** Start of Given information **
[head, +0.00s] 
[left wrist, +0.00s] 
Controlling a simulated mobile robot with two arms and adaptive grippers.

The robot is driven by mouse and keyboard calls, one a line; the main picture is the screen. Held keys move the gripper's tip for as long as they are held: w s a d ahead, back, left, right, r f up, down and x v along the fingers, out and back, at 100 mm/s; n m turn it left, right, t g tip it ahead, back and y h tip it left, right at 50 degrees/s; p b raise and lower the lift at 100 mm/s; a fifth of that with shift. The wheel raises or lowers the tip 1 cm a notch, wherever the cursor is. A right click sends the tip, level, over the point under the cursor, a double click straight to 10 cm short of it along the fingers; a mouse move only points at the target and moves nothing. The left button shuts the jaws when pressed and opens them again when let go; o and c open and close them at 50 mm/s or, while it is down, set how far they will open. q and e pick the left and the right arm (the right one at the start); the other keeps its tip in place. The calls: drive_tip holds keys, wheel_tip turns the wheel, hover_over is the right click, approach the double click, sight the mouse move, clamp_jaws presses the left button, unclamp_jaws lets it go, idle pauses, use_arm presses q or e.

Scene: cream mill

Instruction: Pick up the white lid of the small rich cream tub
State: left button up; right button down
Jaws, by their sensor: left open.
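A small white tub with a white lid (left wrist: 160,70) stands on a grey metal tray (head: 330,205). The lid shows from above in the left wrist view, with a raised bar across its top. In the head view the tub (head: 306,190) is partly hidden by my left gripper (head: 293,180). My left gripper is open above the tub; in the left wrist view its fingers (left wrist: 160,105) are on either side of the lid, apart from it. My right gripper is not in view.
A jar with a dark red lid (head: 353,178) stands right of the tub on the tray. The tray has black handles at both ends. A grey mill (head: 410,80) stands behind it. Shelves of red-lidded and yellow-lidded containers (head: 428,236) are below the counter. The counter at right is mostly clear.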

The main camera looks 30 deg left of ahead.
** End of Given information **
** Start of Given information **
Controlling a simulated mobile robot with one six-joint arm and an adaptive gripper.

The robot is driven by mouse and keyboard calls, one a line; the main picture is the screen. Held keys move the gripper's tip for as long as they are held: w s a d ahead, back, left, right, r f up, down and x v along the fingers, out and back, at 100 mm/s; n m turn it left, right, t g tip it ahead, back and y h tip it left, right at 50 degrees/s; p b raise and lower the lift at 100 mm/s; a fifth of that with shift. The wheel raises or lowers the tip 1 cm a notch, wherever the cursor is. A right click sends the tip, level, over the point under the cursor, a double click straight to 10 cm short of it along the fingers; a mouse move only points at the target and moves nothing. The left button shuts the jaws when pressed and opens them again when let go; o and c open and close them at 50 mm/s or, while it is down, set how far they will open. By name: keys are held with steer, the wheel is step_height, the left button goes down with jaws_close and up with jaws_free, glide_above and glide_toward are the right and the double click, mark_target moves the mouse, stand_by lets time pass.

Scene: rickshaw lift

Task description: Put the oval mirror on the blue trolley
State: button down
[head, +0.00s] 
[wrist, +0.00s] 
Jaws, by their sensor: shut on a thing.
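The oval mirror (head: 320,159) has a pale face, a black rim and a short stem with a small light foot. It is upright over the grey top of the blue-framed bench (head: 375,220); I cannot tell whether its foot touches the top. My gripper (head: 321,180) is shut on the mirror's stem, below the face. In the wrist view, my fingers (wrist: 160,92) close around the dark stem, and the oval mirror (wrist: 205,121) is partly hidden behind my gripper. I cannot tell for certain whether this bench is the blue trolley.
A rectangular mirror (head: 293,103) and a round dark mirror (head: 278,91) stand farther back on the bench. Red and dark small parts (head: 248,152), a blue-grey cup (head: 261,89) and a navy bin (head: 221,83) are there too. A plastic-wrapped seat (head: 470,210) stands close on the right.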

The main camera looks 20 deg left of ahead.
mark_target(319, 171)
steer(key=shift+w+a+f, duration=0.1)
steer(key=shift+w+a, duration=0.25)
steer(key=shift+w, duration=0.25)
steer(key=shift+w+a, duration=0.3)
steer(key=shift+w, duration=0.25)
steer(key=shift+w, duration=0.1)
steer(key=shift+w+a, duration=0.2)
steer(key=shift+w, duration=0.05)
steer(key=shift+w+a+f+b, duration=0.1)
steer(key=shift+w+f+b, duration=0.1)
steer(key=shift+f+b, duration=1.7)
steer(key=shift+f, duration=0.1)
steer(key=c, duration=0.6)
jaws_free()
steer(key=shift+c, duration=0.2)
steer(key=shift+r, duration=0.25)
** End of Given information **
> _Given task_: Show all lines in the entries above where the word "mobile" appears.

> _In response_:
Controlling a simulated mobile robot with two arms and adaptive grippers.
Controlling a simulated mobile robot with one six-joint arm and an adaptive gripper.

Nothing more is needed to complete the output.